■ **Set problem**: Single out each line with the word "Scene" and copy it.

■ **Data to process**:
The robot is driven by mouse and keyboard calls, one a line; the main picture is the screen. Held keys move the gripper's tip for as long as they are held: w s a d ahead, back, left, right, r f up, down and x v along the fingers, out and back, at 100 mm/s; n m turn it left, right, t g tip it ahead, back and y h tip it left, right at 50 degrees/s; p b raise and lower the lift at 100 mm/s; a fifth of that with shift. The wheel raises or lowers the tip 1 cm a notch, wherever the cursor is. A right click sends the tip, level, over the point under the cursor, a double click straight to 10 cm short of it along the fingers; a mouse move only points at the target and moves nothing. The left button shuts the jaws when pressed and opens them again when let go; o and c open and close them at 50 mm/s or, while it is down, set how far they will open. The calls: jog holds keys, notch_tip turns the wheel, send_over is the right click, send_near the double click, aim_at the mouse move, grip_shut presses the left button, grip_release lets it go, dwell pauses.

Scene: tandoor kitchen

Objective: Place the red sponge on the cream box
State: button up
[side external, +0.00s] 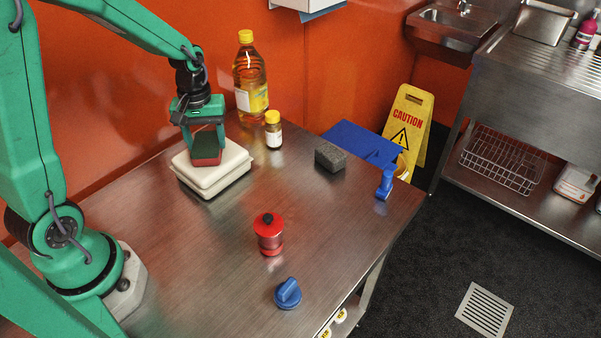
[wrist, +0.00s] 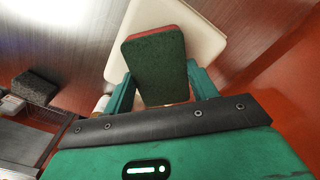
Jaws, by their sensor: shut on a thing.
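The red sponge (side external: 206,150) has a dark green scouring face on top and a red body below. My gripper (side external: 203,128) is shut on it, with a green finger on either side. The cream box (side external: 217,182) is closed and lies on the steel table, directly under the sponge. In the wrist view the sponge (wrist: 156,66) sits between the fingers, with the cream box (wrist: 187,28) behind it. The sponge is at or just above the lid; I cannot tell whether they touch.
An oil bottle (side external: 251,80) and a small yellow-capped bottle (side external: 273,130) stand right of the box.

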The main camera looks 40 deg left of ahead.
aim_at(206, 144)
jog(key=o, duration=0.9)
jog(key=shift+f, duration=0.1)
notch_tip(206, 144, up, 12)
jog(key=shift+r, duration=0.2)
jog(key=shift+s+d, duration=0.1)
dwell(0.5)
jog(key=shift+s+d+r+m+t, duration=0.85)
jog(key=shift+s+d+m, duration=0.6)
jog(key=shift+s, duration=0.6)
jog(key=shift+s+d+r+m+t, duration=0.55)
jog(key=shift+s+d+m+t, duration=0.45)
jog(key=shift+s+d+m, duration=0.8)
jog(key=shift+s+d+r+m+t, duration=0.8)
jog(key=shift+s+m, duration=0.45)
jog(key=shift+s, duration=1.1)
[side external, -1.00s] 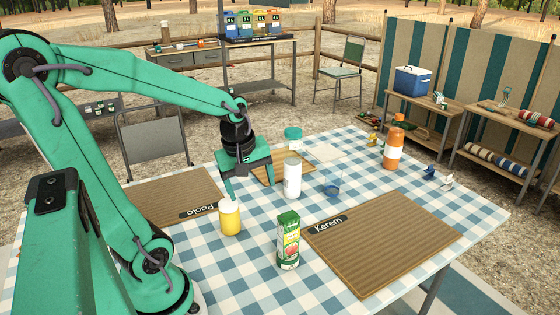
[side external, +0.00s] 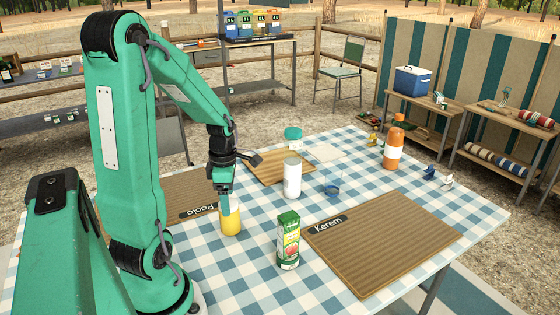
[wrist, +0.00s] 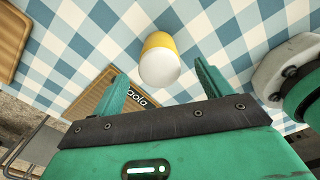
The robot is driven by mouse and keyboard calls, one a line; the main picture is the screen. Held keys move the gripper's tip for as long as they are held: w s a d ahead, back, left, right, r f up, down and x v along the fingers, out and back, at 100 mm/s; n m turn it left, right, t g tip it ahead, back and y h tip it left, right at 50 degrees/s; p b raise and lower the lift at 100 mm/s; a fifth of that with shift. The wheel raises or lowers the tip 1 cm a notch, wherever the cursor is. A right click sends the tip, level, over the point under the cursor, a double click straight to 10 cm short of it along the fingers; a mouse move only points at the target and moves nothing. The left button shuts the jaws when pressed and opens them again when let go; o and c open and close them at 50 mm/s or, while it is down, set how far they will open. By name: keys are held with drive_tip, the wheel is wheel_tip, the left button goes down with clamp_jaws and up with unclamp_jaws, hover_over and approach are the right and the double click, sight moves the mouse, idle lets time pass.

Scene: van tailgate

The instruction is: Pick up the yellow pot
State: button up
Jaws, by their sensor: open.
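The yellow pot (side external: 230,220) stands upright on the checked tablecloth, near the Paola mat. It has a white top, which shows in the wrist view (wrist: 160,64) just beyond and between my fingers. My gripper (side external: 225,208) is in front of or just above the pot in the side view, with a finger overlapping its upper part. In the wrist view my gripper (wrist: 160,88) is open, its two green fingers apart with nothing between them. I cannot tell whether a finger touches the pot.
A juice carton (side external: 288,240) and a white can (side external: 292,175) stand to the pot's right. The Kerem mat (side external: 385,250) is empty. A teal-lidded jar (side external: 293,138) stands behind.

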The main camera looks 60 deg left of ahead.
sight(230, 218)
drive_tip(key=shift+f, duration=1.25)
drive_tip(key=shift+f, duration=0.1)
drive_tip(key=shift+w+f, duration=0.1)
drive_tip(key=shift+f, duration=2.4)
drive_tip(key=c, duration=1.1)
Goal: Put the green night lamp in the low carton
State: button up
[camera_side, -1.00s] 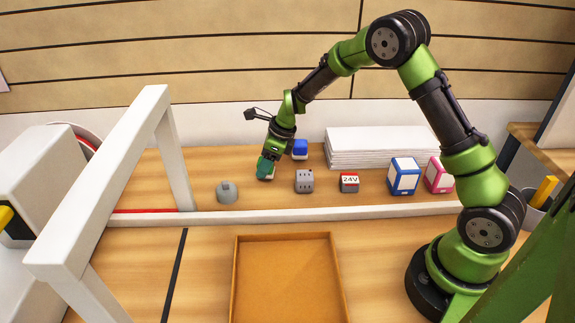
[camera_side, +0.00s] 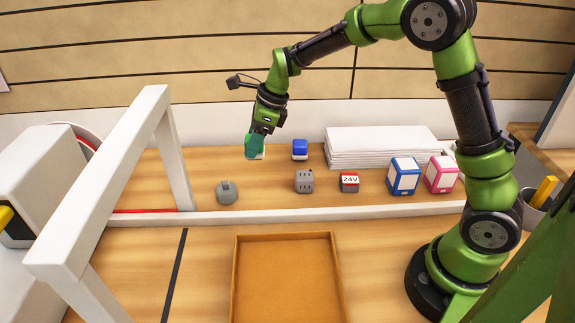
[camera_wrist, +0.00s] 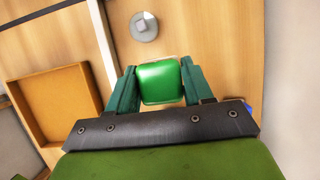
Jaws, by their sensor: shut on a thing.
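The green night lamp (camera_wrist: 160,82) is a rounded green block with a pale rim, held between the two teal fingers of my gripper (camera_wrist: 163,85) in the wrist view. In the side view my gripper (camera_side: 256,142) is shut on it, and the lamp's pale lower part (camera_side: 256,155) shows below the fingers. It is held above the wooden table at the back left. The low carton (camera_side: 237,285) is an open, shallow orange-brown box at the front middle, empty. It also shows at the left of the wrist view (camera_wrist: 92,105).
A white rail (camera_side: 300,215) runs between the lamp's area and the carton. A grey domed thing (camera_side: 227,192), a grey socket block (camera_side: 304,181), a blue-and-white block (camera_side: 300,150) and a 24V block (camera_side: 349,183) stand behind it. A white frame (camera_side: 110,180) rises at left.

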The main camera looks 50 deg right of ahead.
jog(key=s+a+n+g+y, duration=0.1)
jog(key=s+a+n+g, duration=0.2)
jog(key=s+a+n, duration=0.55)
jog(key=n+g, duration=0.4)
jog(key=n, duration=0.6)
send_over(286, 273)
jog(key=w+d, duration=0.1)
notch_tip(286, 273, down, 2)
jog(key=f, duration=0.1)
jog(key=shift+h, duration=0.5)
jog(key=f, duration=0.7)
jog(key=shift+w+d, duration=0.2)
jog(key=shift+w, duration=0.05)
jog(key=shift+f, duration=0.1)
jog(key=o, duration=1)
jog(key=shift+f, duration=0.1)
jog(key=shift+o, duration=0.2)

■ **Output of the task**:
Scene: tandoor kitchen
Scene: van tailgate

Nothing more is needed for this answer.